WHAT THE TASK REQUIRES.
Repeat the records exactly. Every line must match.
**** RECORD EXTRACTS
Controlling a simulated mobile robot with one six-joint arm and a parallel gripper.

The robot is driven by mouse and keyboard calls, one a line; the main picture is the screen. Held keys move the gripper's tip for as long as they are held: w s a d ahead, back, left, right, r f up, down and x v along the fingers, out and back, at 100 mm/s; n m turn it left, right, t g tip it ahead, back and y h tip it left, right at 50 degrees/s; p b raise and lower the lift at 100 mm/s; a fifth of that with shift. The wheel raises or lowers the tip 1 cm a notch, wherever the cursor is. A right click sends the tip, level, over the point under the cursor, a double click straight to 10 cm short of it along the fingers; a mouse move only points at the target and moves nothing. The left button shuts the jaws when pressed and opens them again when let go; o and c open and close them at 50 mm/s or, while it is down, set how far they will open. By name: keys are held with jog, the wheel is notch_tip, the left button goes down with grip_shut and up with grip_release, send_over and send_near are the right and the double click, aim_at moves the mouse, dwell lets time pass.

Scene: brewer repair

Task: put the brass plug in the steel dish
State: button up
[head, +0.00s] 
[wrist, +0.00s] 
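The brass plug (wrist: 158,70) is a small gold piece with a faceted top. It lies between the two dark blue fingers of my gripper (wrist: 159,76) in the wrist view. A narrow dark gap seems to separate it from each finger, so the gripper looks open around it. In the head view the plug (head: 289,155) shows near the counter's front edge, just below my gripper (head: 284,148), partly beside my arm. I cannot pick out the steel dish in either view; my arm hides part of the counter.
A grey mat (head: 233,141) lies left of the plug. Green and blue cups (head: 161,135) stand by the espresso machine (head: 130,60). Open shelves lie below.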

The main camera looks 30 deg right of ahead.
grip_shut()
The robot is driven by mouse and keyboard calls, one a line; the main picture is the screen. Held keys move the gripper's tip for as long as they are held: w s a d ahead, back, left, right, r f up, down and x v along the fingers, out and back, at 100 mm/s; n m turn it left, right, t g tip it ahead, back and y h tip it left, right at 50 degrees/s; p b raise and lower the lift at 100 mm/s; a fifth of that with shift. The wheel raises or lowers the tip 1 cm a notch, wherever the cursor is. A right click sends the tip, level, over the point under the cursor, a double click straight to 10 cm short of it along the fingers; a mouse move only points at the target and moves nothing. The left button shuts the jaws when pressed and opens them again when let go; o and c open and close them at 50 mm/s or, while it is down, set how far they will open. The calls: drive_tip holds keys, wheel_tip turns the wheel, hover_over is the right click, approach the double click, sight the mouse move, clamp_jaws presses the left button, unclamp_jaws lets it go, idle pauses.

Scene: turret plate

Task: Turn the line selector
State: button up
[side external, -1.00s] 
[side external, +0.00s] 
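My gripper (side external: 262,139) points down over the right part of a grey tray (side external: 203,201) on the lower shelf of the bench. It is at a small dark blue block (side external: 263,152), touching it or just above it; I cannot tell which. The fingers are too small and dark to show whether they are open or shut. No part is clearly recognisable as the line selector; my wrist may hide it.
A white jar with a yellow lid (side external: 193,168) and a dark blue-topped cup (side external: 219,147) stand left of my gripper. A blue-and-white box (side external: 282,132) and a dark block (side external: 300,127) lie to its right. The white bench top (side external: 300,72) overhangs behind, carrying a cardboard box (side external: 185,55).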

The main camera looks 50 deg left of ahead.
********
SOLUTION FOR THIS EXERCISE.
Controlling a simulated mobile robot with one six-joint arm and a parallel gripper.

The robot is driven by mouse and keyboard calls, one a line; the main picture is the screen. Held keys move the gripper's tip for as long as they are held: w s a d ahead, back, left, right, r f up, down and x v along the fingers, out and back, at 100 mm/s; n m turn it left, right, t g tip it ahead, back and y h tip it left, right at 50 degrees/s; p b raise and lower the lift at 100 mm/s; a fifth of that with shift. The wheel raises or lowers the tip 1 cm a notch, wherever the cursor is. A right click sends the tip, level, over the point under the cursor, a double click straight to 10 cm short of it along the fingers; a mouse move only points at the target and moves nothing. The left button shuts the jaws when pressed and opens them again when let go; o and c open and close them at 50 mm/s or, while it is down, set how far they will open. By name: keys are held with jog, the wheel is notch_tip, the left button goes down with grip_shut and up with grip_release, send_over and send_near are the right and the double click, aim_at moves the mouse, dwell lets time pass.

Scene: brewer repair

Task: put the brass plug in the steel dish
State: button up
[head, +0.00s] 
[wrist, +0.00s] 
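The brass plug (wrist: 158,70) is a small gold piece with a faceted top. It lies between the two dark blue fingers of my gripper (wrist: 159,76) in the wrist view. A narrow dark gap seems to separate it from each finger, so the gripper looks open around it. In the head view the plug (head: 289,155) shows near the counter's front edge, just below my gripper (head: 284,148), partly beside my arm. I cannot pick out the steel dish in either view; my arm hides part of the counter.
A grey mat (head: 233,141) lies left of the plug. Green and blue cups (head: 161,135) stand by the espresso machine (head: 130,60). Open shelves lie below.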

The main camera looks 30 deg right of ahead.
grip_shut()
The robot is driven by mouse and keyboard calls, one a line; the main picture is the screen. Held keys move the gripper's tip for as long as they are held: w s a d ahead, back, left, right, r f up, down and x v along the fingers, out and back, at 100 mm/s; n m turn it left, right, t g tip it ahead, back and y h tip it left, right at 50 degrees/s; p b raise and lower the lift at 100 mm/s; a fifth of that with shift. The wheel raises or lowers the tip 1 cm a notch, wherever the cursor is. A right click sends the tip, level, over the point under the cursor, a double click straight to 10 cm short of it along the fingers; a mouse move only points at the target and moves nothing. The left button shuts the jaws when pressed and opens them again when let go; o and c open and close them at 50 mm/s or, while it is down, set how far they will open. The calls: drive_tip holds keys, wheel_tip turns the wheel, hover_over is the right click, approach the double click, sight the mouse move, clamp_jaws presses the left button, unclamp_jaws lets it go, idle pauses.

Scene: turret plate

Task: Turn the line selector
State: button up
[side external, -1.00s] 
[side external, +0.00s] 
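My gripper (side external: 262,139) points down over the right part of a grey tray (side external: 203,201) on the lower shelf of the bench. It is at a small dark blue block (side external: 263,152), touching it or just above it; I cannot tell which. The fingers are too small and dark to show whether they are open or shut. No part is clearly recognisable as the line selector; my wrist may hide it.
A white jar with a yellow lid (side external: 193,168) and a dark blue-topped cup (side external: 219,147) stand left of my gripper. A blue-and-white box (side external: 282,132) and a dark block (side external: 300,127) lie to its right. The white bench top (side external: 300,72) overhangs behind, carrying a cardboard box (side external: 185,55).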

The main camera looks 50 deg left of ahead.

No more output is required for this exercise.